Although they are generally aware of the advantages of sustainable building, many players in the Polish real estate market still think it is more costly than it really is.
A new survey by Colliers International Poland, “Is the grass greener for green building certifications?” completed in April 2012 with the participation of 65 developers, building owners and major tenants, found that 52 percent of respondents believe that green buildings cost significantly more to build than conventional buildings.
But Colliers estimates that in the CEE region, most green buildings cost just over 1 percent more to build.
“I am not surprised at this result, because that’s what we hear most often. We need to show real examples of green buildings throughout the region so that this misconception fades away. The good news is, with so many new projects in Poland we won’t be lacking examples,” said Devin Saylor, head of Colliers’ green certification services for the CEE region.

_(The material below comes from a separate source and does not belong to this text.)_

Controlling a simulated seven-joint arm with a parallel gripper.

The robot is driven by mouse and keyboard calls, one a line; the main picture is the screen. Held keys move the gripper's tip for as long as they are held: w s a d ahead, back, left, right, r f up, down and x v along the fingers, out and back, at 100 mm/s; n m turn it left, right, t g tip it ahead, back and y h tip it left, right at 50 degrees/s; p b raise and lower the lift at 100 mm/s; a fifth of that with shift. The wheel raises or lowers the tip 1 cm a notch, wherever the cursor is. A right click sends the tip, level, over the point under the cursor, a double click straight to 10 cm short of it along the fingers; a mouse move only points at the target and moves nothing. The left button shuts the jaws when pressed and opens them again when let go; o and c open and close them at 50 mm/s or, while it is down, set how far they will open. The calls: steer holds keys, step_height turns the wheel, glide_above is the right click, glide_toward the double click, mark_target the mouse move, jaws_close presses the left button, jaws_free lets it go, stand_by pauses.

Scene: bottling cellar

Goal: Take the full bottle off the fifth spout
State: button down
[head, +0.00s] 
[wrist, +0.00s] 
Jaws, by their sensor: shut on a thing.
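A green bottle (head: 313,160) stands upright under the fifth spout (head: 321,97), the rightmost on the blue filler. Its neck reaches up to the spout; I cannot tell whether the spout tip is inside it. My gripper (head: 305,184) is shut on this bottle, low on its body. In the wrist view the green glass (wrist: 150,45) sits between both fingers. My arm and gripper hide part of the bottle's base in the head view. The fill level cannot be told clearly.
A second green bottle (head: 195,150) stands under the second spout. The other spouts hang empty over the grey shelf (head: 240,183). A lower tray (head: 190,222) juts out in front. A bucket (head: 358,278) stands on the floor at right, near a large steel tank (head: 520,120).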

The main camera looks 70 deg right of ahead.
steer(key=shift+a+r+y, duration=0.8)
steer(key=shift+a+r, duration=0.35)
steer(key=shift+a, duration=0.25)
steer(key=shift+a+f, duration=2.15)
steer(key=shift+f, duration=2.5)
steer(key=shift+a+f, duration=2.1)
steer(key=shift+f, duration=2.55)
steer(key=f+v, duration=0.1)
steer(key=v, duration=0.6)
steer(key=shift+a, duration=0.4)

According to Ulrich Schweig, head of technology center sustainable construction at Strabag, the sooner sustainable solutions are incorporated into a project, the easier and cheaper it is.

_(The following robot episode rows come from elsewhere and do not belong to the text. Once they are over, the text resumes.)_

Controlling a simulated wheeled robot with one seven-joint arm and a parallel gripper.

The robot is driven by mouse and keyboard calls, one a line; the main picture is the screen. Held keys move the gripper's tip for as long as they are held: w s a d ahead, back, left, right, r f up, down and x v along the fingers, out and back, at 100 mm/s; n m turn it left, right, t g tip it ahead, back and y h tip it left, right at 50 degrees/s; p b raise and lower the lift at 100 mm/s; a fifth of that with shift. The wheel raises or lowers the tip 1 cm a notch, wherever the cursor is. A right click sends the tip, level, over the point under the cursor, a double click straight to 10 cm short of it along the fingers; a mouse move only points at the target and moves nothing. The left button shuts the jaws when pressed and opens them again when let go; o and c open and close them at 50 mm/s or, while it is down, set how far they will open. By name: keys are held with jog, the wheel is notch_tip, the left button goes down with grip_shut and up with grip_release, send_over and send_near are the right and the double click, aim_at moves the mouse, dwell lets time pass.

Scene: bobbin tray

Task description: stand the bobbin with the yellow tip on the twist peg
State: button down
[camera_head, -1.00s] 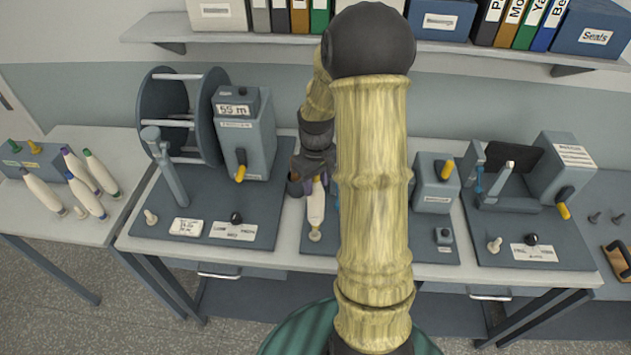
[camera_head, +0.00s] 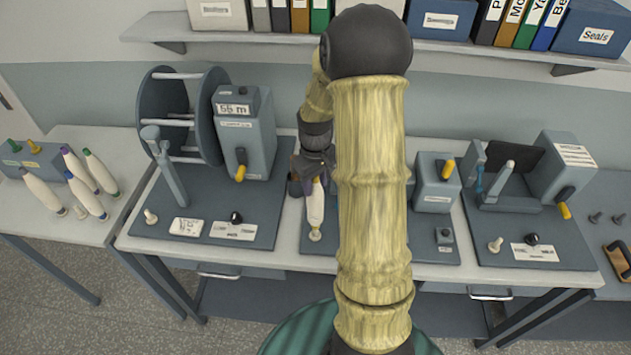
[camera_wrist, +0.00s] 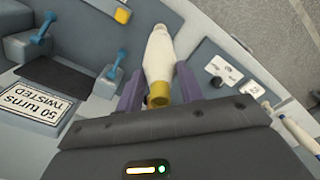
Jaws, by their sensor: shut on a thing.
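My gripper (camera_head: 306,185) is shut on the white bobbin (camera_head: 315,207) at the middle station of the bench. In the wrist view the bobbin (camera_wrist: 158,55) lies between the two purple fingers, with its yellow tip (camera_wrist: 158,96) nearest the palm. In the head view the bobbin is about upright, its tip hidden by the gripper. A small cream peg (camera_head: 315,236) shows right at the bobbin's lower end. I cannot tell whether the bobbin is fully seated on it or just above it.
My arm covers part of the middle station. A reel machine (camera_head: 245,135) stands to the left and another machine (camera_head: 560,170) to the right, each with a cream peg in front.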

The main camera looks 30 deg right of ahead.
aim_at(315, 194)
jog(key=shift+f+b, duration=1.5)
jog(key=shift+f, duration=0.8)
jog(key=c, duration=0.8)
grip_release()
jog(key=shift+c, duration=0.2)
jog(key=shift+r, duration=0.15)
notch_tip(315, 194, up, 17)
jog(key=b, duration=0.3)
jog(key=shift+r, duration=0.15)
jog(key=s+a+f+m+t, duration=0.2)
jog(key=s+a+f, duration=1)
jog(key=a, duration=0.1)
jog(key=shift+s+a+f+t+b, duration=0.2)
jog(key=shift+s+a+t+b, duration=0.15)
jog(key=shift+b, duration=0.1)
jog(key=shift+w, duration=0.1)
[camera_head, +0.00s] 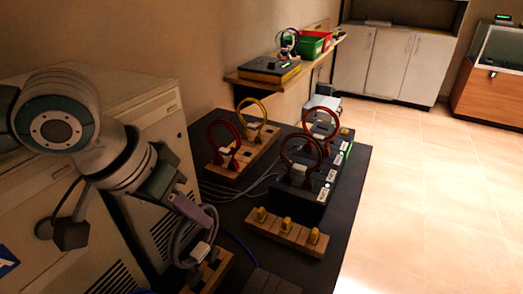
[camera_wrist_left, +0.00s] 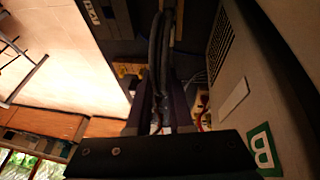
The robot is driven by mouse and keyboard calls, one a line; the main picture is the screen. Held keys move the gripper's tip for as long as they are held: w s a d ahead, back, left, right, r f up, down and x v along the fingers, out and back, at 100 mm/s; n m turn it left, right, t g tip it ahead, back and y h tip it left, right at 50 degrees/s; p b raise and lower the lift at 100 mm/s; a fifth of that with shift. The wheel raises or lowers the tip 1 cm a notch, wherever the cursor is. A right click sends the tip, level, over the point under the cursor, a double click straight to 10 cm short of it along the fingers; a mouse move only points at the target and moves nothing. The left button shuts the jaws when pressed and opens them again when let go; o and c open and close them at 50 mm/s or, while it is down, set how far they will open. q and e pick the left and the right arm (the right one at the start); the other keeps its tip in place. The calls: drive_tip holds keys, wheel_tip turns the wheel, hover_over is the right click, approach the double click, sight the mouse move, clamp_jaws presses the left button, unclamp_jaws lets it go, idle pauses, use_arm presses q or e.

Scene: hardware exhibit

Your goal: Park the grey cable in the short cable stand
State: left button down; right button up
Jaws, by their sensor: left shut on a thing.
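My left gripper (camera_head: 195,212) reaches in from the left, its purple fingers shut on the grey cable (camera_head: 181,243). The cable hangs as a loop with a pale connector (camera_head: 200,250) at its lower end. A low wooden stand (camera_head: 216,274) with dark slots is right below the connector; I cannot tell whether they touch. In the left wrist view the cable (camera_wrist_left: 155,60) runs as a dark loop between the fingers of the gripper (camera_wrist_left: 160,100). My right gripper is not in view.
A wooden block with yellow plugs (camera_head: 287,232) lies to the right. Behind it are a dark device with green lights (camera_head: 305,196) and red cables, and a wooden rack (camera_head: 240,163) with red and yellow cables. Beige cabinets (camera_head: 140,118) stand close to my left arm.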

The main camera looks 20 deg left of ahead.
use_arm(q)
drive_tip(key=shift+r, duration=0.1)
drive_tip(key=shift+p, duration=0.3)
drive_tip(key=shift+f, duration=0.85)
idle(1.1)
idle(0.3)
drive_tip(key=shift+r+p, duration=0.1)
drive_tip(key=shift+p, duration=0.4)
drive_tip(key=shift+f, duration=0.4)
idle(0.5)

“The biggest problem we have is that as a contractor we get ready plans and then the client says he wants to achieve a certain level of certification,” he said.
Part of the belief that green must be expensive is also attributable to the fact that many Polish players think green building materials are difficult to find in Eastern Europe and are more expensive. As many as 74 percent of respondents to Colliers’ survey said they believed this.
“I was very surprised. Although distributors and producers need to make themselves more widely known, sustainable building materials including cleaning products, concrete, glass, and paints are already widely available in Poland. Moreover, products are considered to be “local” in an 800-km radius from the project site, which in Poland’s case includes Germany and many other CEE countries,” said Ms Saylor.
Proof that more and more people recognize certain advantages of sustainable building, however, is that as many as 92 percent of respondents correctly said that green buildings can cost less to operate and maintain, and sell for more than non-green buildings.
One example of this is Rondo 1 in Warsaw, which reduced its running costs by 15 percent with a relatively small investment to achieve LEED Gold certification in 2011, according to Karol Bartos, managing director Poland at MGPA.
“I think it’s good news that people recognize the added value of green buildings, because now it’s a matter of understanding costs, and then there is really no objection to building green,” said Ms Saylor.